The News at 12.25: Travel Guide to Islamic Spain and More

Greetings!

It’s been some time since I posted here as I’ve been working on a few writing projects that have left my typing fingers a little tired. But don’t worry, many things are in motion.

Firstly, I wanted to share with you a book that I wrote (with some help from Tahira Larmore, my mum!), Huma’s Travel Guide to Islamic Spain. It’s now available to buy from this link. You can also order it through your local bookshop using the ISBN 978-1-906949-34-1.

This is a unique travel guide that focuses specifically on the Islamic heritage of Spain, not only in terms of monuments (and there’s plenty to read on those, all the usual favourites plus many others that you probably won’t have heard of), but also in the influence of Al-Andalus that can still be appreciated in the food, language, and culture of modern-day Spain.

You can find out about mosques and halal restaurants too, plus there’s a special section on how Muslims can avoid that ever-present pork when eating out in Spain, and a section at the end, written by Abd ar-Rahman Mangera, on the fiqh (Islamic jurisprudence) of travel. But it’s not just for Muslim travellers, anyone who is interested in the sophisticated civilisation of Al-Andalus will find plenty to open their mind and eyes. It’s woven through with history, poetry, anecdotes and even a few recipes. I hope you find it edifying as well as useful!

huma's travel guide cover

(Note: travel guides tend to go out of date very quickly but the basic information should stay the same; just bear in mind that opening times can vary year on year, and restaurants and hotels may go out of business or change contact details. We’ve just noticed a clanger which somehow didn’t get fixed before going to print – on page 22 a picture of the Alhambra has a caption describing it as the Palacio de los Mondragones in Ronda! Hopefully it’s obvious enough not to fool anyone!)

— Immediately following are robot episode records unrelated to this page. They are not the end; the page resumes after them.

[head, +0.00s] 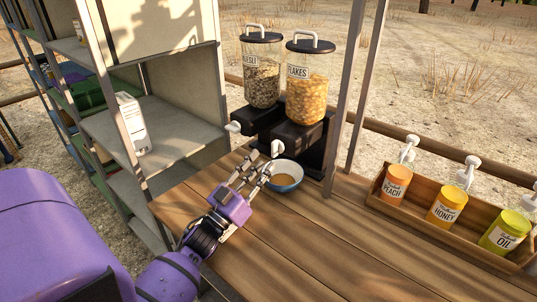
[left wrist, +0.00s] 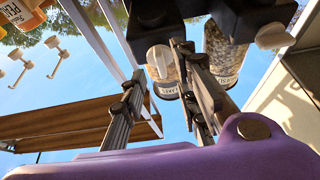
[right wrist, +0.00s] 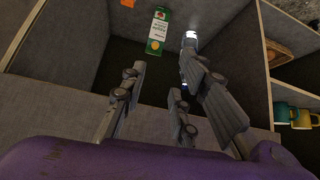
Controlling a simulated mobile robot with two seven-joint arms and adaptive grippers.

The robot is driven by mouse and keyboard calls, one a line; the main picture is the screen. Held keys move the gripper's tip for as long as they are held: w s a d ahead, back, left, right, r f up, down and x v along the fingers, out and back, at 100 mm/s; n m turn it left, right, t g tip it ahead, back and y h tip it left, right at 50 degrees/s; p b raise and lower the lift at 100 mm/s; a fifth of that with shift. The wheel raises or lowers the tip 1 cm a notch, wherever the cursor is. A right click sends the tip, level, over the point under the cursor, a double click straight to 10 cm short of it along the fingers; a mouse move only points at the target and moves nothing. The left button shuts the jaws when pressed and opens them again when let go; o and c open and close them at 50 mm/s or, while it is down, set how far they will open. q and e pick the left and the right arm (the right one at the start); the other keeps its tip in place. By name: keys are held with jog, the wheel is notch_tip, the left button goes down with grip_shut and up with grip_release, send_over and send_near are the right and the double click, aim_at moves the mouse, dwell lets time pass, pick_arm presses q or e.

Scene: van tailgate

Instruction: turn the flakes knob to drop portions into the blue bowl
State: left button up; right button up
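The flakes dispenser (head: 307,85) stands on a black base at the back of the wooden counter. Its white knob (head: 278,148) faces front, just above the blue bowl (head: 287,185). The bowl has tan contents or a tan inside. My left gripper (head: 257,168) is at the bowl's left, a little below and in front of the knob; contact is unclear. In the left wrist view its fingers (left wrist: 160,105) are apart, with nothing clearly held. My right gripper (right wrist: 155,90) shows only in the right wrist view, open and empty before a grey shelf compartment.
The muesli dispenser (head: 262,75), with its own white knob (head: 233,127), stands left of the flakes. A wooden crate (head: 440,235) with pump bottles is at right. A metal post (head: 343,120) rises beside the dispenser. Grey shelves (head: 175,130) stand left. The front counter is clear.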

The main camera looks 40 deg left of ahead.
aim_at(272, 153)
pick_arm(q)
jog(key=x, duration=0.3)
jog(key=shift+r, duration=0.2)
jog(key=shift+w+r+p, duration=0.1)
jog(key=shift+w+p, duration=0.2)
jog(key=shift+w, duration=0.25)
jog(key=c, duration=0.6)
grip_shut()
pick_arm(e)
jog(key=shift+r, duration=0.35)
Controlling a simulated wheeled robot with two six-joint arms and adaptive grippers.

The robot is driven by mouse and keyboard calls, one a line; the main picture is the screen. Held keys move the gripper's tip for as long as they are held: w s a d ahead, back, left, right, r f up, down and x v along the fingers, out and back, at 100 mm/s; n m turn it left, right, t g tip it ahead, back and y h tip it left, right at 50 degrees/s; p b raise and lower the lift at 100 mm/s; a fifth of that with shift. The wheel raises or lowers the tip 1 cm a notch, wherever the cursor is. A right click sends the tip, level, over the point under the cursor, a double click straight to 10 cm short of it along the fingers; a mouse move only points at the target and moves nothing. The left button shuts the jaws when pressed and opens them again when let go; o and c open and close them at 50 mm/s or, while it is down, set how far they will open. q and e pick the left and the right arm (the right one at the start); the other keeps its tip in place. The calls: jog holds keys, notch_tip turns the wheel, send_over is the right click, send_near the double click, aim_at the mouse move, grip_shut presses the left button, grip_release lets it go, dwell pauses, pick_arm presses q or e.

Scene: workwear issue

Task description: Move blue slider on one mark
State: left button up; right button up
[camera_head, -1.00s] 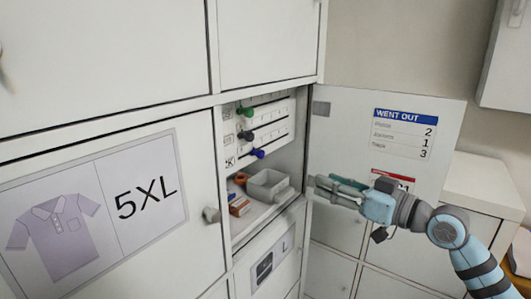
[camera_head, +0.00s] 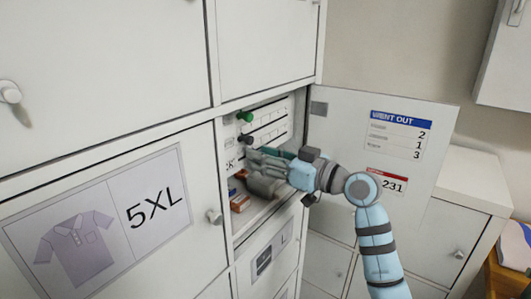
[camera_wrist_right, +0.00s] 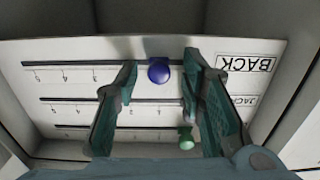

In other news, a poem from my book Love is a Traveller, ‘Before She Outgrows Your Arms’, was featured today on BBC Radio 4, on a programme by Remona Aly called Something Understood. You can catch it tonight at 11pm UK time but it’ll be on BBC iPlayer for a few weeks too. I’m reading the poem and my dad Abdal-Lateef Whiteman is playing piano to accompany it. We really enjoyed this mixture so look forward to hearing more poems from the book and newer ones (I’m working on a new collection as we speak) with musical accompaniment.

in the name of the mother photo

Aaaaaaaand not so long ago my piece of flash fiction, Texts I Never Sent You, was featured on Flash Fiction Magazine. I’m tinkering away with pieces of fiction and poems that I’m keeping under my hat for the time being, but a futuristic short story set in Casablanca is forthcoming on IIIT, so I’ll let you know once it’s available online or in print.

Musically I’ve been a bit quiet lately, although if you follow me on Facebook or Instagram you can hear the occasional clip I record to keep my hand in. I’ve been intending to do a crowdfunding campaign to record an album for, erm, four years! But somehow work, family etc. seem to delay things. Inshallah soon…

And now for the weather. Icy sprinkles over the north-west, marshmallows in the south, and a cold front, back and sides in the east. This broadcast was brought to you by Bessica Plumpton’s Baked Goods Inc.

[Serious theme music outro]

 

3 thoughts on “The News at 12.25: Travel Guide to Islamic Spain and More

  1. Assalamu Alaikum Miss Tenour Whiteman. I’m a Muslim American of Turkish parents in my early 20s and I’ve been thinking about moving someday to Granada or somewhere nearby to live among the Muslim community there. I found your blog through your father’s and I really admire your family’s insight and creativity. I have lived in a safe, quiet, and modest American suburb for the majority of my life, and while I like the calmness of it, I don’t feel a sense of community or real friendship.

    I have grown a distaste for the rat race and the corporate office jobs and opportunities that are available here. My goal is to work my way up for the next several years until I have enough money to relocate. What is the cost of living like?

    • Wa ‘alaykum as-salaam Melik, thanks for your message! Andalusia is generally pretty cheap to live, although some spots that are sought-after among expats are getting more expensive. But still nothing like American cities I should imagine. You can still find small flats for about 300 euros a month plus bills. Of course if you want to really quit the rat race you can volunteer on an organic farm for and live for nothing but it’s not usually permanent. The main problem is work – there isn’t enough of it unfortunately! if you have ways of earning a living online then it starts to make a lot of sense. Hope that’s helpful! Eyvallah!